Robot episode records

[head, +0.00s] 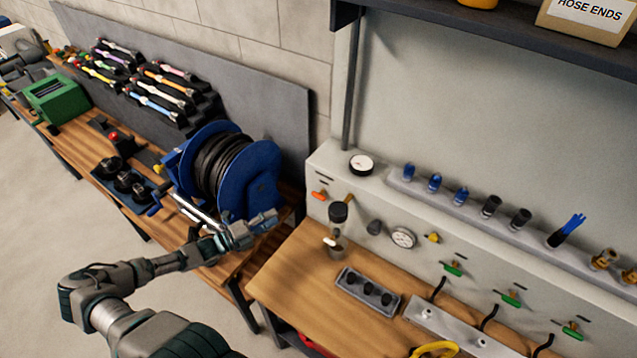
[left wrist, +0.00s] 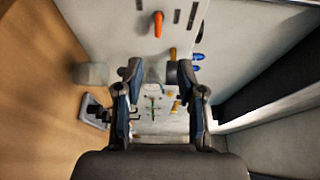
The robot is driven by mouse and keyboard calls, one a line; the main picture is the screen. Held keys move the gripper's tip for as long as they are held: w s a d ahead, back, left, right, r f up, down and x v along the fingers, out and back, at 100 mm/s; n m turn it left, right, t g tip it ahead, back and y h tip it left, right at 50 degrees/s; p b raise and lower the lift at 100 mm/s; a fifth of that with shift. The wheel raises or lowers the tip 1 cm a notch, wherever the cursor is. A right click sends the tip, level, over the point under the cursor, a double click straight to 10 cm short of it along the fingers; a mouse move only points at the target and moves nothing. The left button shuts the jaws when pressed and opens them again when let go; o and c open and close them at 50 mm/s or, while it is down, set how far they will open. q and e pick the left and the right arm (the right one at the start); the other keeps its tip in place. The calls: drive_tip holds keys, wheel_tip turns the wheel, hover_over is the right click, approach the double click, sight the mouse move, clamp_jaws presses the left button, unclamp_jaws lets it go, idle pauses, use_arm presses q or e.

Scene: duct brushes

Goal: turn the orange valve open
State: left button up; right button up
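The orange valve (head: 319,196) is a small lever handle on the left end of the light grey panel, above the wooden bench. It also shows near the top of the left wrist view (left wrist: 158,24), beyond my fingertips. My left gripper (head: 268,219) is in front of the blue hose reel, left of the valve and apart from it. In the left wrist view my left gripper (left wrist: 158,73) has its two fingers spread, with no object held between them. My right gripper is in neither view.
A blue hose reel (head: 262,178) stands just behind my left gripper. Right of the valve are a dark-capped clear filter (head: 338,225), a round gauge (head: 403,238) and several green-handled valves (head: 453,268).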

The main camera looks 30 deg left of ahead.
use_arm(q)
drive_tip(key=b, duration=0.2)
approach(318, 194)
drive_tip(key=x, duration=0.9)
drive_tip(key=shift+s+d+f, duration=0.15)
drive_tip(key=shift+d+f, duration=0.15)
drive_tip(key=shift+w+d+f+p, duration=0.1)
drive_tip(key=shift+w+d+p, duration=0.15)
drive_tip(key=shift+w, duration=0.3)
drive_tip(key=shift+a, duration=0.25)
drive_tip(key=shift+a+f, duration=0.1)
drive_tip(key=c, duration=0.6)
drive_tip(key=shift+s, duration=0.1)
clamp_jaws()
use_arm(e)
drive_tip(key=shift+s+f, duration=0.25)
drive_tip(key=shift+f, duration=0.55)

---

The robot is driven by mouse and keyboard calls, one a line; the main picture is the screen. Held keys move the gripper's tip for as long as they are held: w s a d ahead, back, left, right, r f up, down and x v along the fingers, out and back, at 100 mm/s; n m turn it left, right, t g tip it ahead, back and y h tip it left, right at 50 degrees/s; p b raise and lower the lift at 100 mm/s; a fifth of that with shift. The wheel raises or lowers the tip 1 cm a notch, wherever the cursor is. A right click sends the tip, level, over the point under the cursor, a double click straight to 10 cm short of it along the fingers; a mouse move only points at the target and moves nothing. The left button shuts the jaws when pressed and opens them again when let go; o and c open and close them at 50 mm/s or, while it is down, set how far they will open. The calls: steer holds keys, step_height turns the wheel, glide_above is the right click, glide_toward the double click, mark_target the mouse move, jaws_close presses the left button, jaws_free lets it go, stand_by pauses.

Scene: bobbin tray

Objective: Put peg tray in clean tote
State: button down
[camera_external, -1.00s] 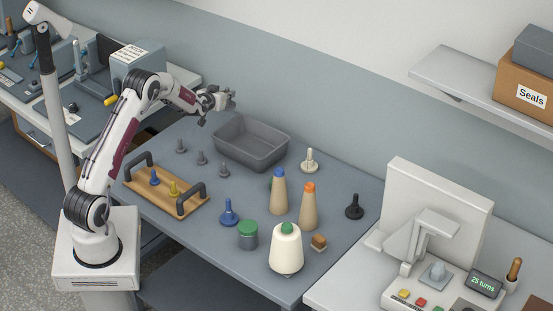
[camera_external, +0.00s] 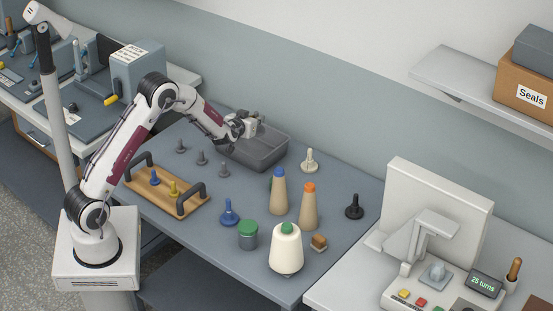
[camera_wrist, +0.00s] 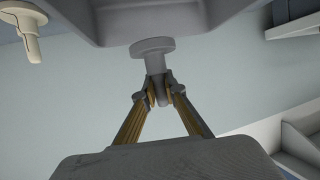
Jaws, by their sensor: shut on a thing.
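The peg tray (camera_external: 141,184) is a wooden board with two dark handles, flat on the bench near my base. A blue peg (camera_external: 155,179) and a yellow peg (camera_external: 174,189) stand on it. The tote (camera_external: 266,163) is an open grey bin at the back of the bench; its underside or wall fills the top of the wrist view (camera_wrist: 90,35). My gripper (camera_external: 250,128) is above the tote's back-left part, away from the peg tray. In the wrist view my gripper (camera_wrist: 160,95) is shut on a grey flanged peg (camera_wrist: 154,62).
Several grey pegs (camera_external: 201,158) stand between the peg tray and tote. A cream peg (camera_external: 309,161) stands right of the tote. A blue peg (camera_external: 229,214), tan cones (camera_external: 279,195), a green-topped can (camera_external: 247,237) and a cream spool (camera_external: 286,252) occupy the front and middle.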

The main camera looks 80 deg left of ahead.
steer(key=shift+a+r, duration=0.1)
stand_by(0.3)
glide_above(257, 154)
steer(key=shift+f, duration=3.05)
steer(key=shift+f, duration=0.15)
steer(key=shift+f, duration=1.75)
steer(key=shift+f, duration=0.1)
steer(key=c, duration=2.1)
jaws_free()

YOUR TASK
Filter out every line that lacks the word "Scene", and copy the rest.

RESULT
Scene: duct brushes
Scene: bobbin tray

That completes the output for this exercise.